Monday, 16 February 2015

Raspberry Pi Ultra Sonic Press Up (Push Up) Counting Machine using Scratch

Looking at back at recent posts I've noticed:
  • I've not done any electronics related projects recently.
  • I've not done much programming with my kids recently.
When doing some press ups* recently I lost count and couldn't log them on my Jerks exercise logging system.  Hence this gave me the idea to build a machine to count my press ups.

(*Push ups for you readers in North America)

I saw you can buy one from Amazon and there are some available as smart phone apps but this isn't the Geek Dad way; I wanted to build one with a Raspberry Pi, program it in Scratch and use some electronics.  Ideas:
  • Mount a light dependent resistor - as I go down it blocks out light from the LDR, as I go up it allows light again and counts a press up.
  • Use a camera and a QR code.  As I go down it reads the QR code and counts a press up.
  • Use an ultra sonic sensor to measure distance as I go up and down.
I decided to use an ultra sonic sensor - purely because I'd hadn't used one since a University project about 20 years ago.  Here's the one I bought, an HC-SR04 module which has both a transmitter and a receiver.  They're widely available on the interweb.


To integrate the sensor to my Raspberry Pi I used the utterly amazing, epic and awesome Cymplecy Scratch GPIO system (did I mention that this site is brilliant).  This chap has developed a series of Scratch releases that allow you to integrate with many and various third party boards and bits of electronic kit that you can connect to the GPIO.  There's a specific page on Ultra Sonic module integration; it's available here and the solution only uses one GPIO input/output which is ace.

The resistors shown on the breadboard diagram on Cymplecy's site are essential to stop you blowing up your Raspberry Pi; they create a potential divider to reduce the +5V output from the HC-SR04 to a GPIO friendly 3.3V.  The resistors are:
  • Brown-Black-Red = 1kOhms
  • Red-Red-Red = 2.2kOhms
I won`t do the maths here, but see this site for an explanation of potential dividers.

The system works brilliantly and with this code block you can get Scratch to show the measurement from the ultra sonic sensor and move the Scratch Cat around.

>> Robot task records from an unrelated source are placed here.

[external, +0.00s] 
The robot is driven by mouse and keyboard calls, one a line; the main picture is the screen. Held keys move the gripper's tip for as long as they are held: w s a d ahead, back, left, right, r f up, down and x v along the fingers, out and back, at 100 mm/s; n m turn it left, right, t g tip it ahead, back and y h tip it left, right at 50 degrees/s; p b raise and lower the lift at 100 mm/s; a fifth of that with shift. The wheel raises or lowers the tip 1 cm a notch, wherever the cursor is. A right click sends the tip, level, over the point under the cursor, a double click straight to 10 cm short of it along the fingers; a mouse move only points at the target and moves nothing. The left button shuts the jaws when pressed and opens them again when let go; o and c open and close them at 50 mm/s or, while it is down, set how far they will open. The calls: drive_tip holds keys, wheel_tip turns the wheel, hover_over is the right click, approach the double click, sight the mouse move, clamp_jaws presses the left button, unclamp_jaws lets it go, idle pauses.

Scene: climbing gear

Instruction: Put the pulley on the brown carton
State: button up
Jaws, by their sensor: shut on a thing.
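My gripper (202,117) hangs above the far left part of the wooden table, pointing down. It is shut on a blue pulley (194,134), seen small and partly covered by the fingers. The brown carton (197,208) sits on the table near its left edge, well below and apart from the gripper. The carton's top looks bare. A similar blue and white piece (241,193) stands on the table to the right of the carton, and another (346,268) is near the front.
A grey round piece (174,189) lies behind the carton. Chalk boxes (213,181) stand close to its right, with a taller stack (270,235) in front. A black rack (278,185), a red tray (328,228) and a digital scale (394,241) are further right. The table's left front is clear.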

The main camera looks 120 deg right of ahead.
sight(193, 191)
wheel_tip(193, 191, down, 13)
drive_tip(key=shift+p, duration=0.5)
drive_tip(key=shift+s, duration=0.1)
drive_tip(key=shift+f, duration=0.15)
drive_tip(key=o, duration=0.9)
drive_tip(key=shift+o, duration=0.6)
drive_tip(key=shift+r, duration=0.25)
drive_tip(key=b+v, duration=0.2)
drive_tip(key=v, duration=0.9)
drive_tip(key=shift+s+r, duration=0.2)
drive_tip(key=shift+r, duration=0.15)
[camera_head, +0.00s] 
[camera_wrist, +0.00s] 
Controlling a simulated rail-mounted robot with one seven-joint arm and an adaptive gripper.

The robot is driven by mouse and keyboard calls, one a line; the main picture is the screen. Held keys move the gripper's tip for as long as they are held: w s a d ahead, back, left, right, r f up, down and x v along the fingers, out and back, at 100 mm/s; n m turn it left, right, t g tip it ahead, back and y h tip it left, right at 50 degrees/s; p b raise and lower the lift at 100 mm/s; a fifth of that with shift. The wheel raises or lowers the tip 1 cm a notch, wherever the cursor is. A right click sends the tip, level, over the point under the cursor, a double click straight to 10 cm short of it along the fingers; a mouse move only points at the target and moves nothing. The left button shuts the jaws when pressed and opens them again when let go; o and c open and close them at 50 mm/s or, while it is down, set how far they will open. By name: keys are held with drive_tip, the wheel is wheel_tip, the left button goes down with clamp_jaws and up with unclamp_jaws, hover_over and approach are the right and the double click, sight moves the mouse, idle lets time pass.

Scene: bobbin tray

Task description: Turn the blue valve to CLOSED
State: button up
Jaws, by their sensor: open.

So this worked beautifully, next I needed a robust housing for the press up counting machine to avoid me breaking it.  Enter Lego, the tool of tinkerers everywhere.  Here's a series of before, during and after shots:





So the breadboard is mounted perpendicular in the Lego housing, meaning the sensor points straight up.  Hence as I'm doing press ups I'm moving up and down vertically over the sensor.  The Raspberry Pi sits separate to it.

Here's a quick video:



The basic algorithm for the press up code is as follows:

boolean = false
forever
  Take Measurement
  if Measurement < Low AND boolean = false
    boolean = true
  if Measurement > High and boolean = true
    increment press up count
    boolean = false

So this uses a simple boolean to log when my body is low down (say < 10cm from the sensor).  The spots the bottom part of the press up.  Then when I move up, if my body is high up (say > 30cm) AND I've previously been low down then a press up is counted (and the boolean is reset).

The basic Scratch code is shown on the screen shot below (put your email address in a comment below and I'll send you the file).  This does a good job of counting press ups (although you have to go quite slow as the sampling period is only one second) and getting the Scratch Cat to say them.



What I wanted to do with my daughters is jazz it up a bit.  In preparation for this I recorded a number of different audio messages for Scratch to play out.  I used this site which takes a text string input and provides a downloadable MP3 file.  These files can then be put in the /usr/share/scratch/Media/Sounds directory on your Raspberry Pi.  Armed with this I spent an enjoyable afternoon with my daughters making the press up counter more interesting.

We:
  • Changed the background to make it look better.
  • Added a sound at the start to tell you that "It's press up time!".
  • Added If statements to detect each Press Up (up to 10) and play an audio message with the number ("1" for the first press up, "5" for the fifth etc).
  • Added some motivational (semi-abusive) messages to keep you going.
  • Added a "Well Done" message at the end.